Fashion is a part of everyone’s life, whether they realize it or not. It is a huge industry, and people(women in particular) buy clothes constantly and talk about it so often, we can forget why we love it so much. It’s hard to pin down exactly what gets my pulse racing when I talk about fashion, but I finally narrowed it down to five things:
-I Love Working With Cloth
Christian Dior dressing model Sylvie, c. 1950
I’ve always been a touchy-feely kind of person. I like to touch things. When I was a young girl my grandparents frequently took me to see musicals and plays. After the show was over I would beg my grandpa to take me down to the stage, and pick me up so I could touch it. I wanted to feel the place where all the actors danced and sang.Touching the stage made it real for me. Creating with fabric fills that need. Seamstresses often talk about the “hand” of a certain cloth. It’s the way it feels when touched. The texture, sheen, or weave is what makes my heart race and gets the ideas going.
-In Fashion You Have Freedom
Elsa Schappareli, 1930s. She was at the forefront of art and fashion. Inspired by surrealism, she frequently collaborated with Salvador Dali.
In hairstyling and makeup arts you are limited in what you can create. Your “canvas” is limited, as well as the materials you work with. You also cannot as easily incorporate avant garde inspirations and ideas. For example, right now I am enthralled by medieval gothic art and architecture. The “books of hours” with their incredible gilded pages are jumping out at me. I could recreate a print on fabric if I wanted using countless types of cloth, and use the architecture as a guide for my pattern design. I could draw inspiration from the elaborate scrollwork and embellish my clothing with embroidery and beading. But how would I use this inspiration in hairstyling or makeup? It could be done, but it would probably be very theatrical and not something anyone would like to look like outside of a fashion show. But when done on clothing, it’s more accessible. In fashion, if you know how to effectively incorporate your research, you are free to pull inspiration from all sources, no matter how far fetched, and still create something a person would feel comfortable wearing everyday.
-It’s Closer to Traditional Art Forms
Madeleine Vionnet, inventor of the bias cut, working with cloth on a half scale form, early 1900s
Like in painting and sculpture, in fashion design you create based on your desires and needs. You create to communicate with others, to tell a story. You create to move people. You create to express yourself. Your designs are not dictated by other’s wants or desires. Once you have created something worth sharing you have a show, much like an art exhibition. If people like what they see, they can buy one of your pieces. Hairstyling and makeup are different. Your customers dictate the design. You don’t get to have total artistic freedom all over someone else’s head or face. It’s much like a tailor(or dressmaker), in that the client comes to the tailor, and they request a service. The client gets to choose what fabric they want, cut they want, and style they want. The tailor has no choice of his own. The tailor is a craftsman, not an artist.
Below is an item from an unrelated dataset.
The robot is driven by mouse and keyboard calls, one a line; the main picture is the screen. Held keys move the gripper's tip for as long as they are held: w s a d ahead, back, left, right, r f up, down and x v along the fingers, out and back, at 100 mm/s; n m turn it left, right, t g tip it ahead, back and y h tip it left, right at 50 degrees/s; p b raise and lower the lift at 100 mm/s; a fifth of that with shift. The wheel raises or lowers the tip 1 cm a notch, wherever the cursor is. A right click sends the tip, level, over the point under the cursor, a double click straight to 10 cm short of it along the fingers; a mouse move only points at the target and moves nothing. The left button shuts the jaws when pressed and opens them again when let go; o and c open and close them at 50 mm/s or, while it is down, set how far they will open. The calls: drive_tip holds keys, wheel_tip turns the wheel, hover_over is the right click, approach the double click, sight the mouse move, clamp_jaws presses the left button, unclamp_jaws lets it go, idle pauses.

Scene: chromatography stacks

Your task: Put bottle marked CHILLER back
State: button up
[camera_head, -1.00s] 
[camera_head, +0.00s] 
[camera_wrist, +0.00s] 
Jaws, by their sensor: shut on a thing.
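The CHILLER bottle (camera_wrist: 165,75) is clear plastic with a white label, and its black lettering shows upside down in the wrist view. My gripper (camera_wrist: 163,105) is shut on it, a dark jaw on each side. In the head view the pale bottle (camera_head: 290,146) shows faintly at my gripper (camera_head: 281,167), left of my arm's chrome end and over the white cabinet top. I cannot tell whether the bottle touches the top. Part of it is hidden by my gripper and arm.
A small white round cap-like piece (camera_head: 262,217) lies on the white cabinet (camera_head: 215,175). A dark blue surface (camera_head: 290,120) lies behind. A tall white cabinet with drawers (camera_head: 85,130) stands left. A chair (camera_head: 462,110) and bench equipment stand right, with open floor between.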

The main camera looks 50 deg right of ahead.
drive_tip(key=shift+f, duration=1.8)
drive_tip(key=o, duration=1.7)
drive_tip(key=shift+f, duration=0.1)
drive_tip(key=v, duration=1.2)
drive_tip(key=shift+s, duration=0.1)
Fashion designers have to be both.
-Clothing is a Human Need
Cristobal Balenciaga design, French Vogue, May 1966
The three basic physical needs in life are:
Clothing fills an essential need of all humans. We need and want something to cover our bodies, not only for protection, but for beauty. It’s up to the artists of the world to take a basic need and elevate it. When this happens food becomes fine cuisine, shelter becomes an ornate temple, and clothing becomes a beautiful gown. If so many people take fine food and architecture so seriously, why do they feel that fashion design is frivolous? The chef and the fashion designer are doing the same things, just with different materials. Hairstyling and makeup are not needs, they are accessories. Fashion designers enjoy anticipating the needs of the wearer and creating designs that are both useful and functional, as well as beautiful.
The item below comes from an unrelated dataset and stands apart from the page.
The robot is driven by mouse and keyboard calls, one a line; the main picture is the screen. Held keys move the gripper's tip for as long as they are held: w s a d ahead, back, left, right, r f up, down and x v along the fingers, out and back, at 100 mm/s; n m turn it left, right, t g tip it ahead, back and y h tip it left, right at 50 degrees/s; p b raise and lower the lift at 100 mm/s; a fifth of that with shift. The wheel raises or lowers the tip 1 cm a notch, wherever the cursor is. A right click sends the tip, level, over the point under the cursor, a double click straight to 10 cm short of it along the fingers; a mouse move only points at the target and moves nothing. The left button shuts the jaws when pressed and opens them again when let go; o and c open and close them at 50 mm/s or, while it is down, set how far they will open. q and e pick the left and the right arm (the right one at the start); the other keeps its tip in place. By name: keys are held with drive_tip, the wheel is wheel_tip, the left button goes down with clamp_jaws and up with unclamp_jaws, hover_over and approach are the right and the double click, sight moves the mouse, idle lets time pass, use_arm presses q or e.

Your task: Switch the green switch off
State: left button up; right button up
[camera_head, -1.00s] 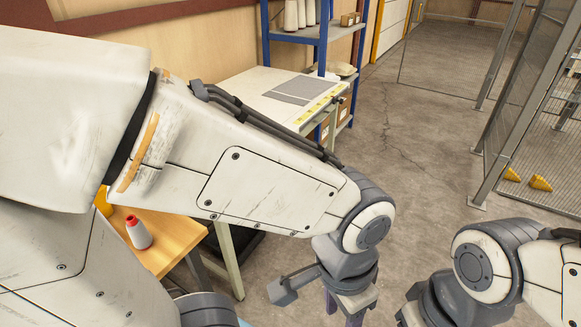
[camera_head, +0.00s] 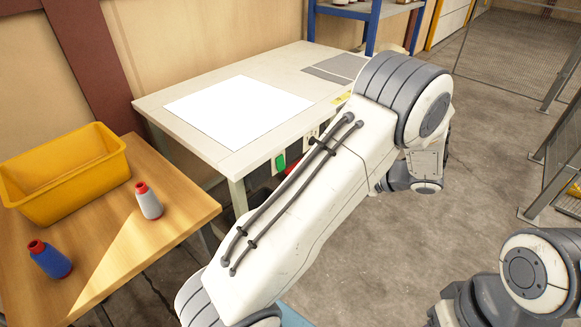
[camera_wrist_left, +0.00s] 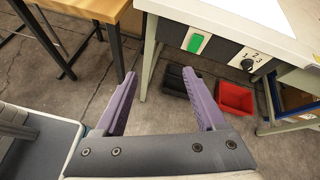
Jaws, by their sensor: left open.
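The green switch (camera_head: 280,163) sits on the front panel under the white-topped table (camera_head: 165,125), partly beside my left arm in the head view. In the left wrist view the green switch (camera_wrist_left: 196,43) shows on a pale plate on a dark panel, with a numbered dial (camera_wrist_left: 247,64) to its right. My left gripper (camera_wrist_left: 162,95) is open and empty, its two purple fingers apart below the panel and apart from the switch. In the head view the left gripper is hidden behind my arm. My right gripper is not in view.
A red bin (camera_wrist_left: 235,97) and a dark bin (camera_wrist_left: 178,82) are under the table.

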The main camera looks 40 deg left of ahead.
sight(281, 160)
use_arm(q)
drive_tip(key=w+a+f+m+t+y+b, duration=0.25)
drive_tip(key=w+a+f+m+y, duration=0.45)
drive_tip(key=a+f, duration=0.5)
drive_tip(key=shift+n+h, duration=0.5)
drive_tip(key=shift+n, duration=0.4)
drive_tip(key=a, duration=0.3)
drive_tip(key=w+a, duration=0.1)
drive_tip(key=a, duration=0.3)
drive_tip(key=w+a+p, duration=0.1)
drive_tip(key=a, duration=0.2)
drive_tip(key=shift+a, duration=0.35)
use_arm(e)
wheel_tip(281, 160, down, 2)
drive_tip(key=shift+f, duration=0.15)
-Fashion is a Language and Mirror
Alexander McQueen, Fall/Winter 2010
No other means better depicts time, place, personality, and status than clothing. It’s the silent way people make their thoughts and ideas open to others. It’s the silent way we say,” This is who I am” or “This is where I’m from” and it has been that way since the beginning of time. When a woman gets ready for her wedding, hair and makeup are important, but it’s finding The Dress that causes most of the headache and frustration. If the bride gets the dress right, then everything else will fall into place. Why is the right dress so important? Brides know that their wedding dress communicates who they are and who they want to be. It tells a story. Fashion not only reflects the wearer, but it reflects world events that are shaping culture. No other medium (other than music and the visual arts-i.e. painting) acts as such a close mirror to society and a specific period in time.
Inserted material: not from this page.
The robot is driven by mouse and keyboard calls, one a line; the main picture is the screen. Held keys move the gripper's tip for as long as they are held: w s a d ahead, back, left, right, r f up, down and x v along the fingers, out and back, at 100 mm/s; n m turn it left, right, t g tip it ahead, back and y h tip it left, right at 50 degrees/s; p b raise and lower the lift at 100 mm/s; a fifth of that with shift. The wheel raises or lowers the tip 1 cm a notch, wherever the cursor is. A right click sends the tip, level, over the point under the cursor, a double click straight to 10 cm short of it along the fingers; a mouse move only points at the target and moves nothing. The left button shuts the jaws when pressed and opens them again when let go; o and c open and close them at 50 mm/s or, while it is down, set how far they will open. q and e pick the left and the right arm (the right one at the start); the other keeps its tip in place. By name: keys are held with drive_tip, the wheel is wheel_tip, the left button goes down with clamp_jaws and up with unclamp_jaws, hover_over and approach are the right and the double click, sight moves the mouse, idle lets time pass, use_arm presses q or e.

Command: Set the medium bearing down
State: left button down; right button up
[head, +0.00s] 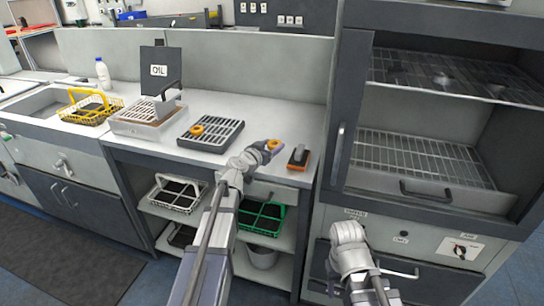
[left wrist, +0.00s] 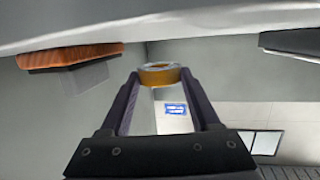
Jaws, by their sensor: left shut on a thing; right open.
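My left gripper (head: 268,147) is over the bench top, left of the orange-and-black device. It is shut on an orange bearing (head: 274,144), taken to be the medium bearing. In the left wrist view the bearing (left wrist: 160,75) is a grey-topped orange ring between the two fingertips of my left gripper (left wrist: 163,88). I cannot tell whether it touches the bench. A second orange bearing (head: 197,130) sits on the dark slotted tray (head: 211,149). My right gripper (head: 348,235) is low in front of the cabinet, empty and open.
The orange-and-black device (head: 298,157) lies right of my left gripper; it also shows in the left wrist view (left wrist: 75,55). A white slatted box (head: 146,119), yellow basket (head: 91,108) and sink stand left. The fume cupboard (head: 340,140) rises at the right. Bench behind the gripper is clear.

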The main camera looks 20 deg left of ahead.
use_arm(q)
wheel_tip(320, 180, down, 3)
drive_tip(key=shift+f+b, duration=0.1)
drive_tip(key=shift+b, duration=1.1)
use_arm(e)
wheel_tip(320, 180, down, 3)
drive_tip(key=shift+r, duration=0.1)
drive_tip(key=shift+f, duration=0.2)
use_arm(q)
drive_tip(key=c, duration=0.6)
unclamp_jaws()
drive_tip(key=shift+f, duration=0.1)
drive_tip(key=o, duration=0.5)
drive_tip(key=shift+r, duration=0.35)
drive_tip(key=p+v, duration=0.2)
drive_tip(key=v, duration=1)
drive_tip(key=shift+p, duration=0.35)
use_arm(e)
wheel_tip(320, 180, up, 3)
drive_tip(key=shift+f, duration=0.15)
So those are the reasons that Fashion interests me as opposed to Hair/Makeup. But it is important to note: there’s no point in having a great dress and shoes if you’re not going to fix your face and hair! Hairstyling and makeup are the icing on the cake. You cannot have fashion without them. I have high respect for hairstylists and makeup artists. They make great fashion even greater.
Fashion can be frightful and scary, elegant and beautiful. Sometimes we don’t always understand it. Some fashion can seem foreign or clash with preconceived notions of beauty, but that’s what makes it exciting. It’s constantly going through a grand metamorphosis, ever-changing, just like people.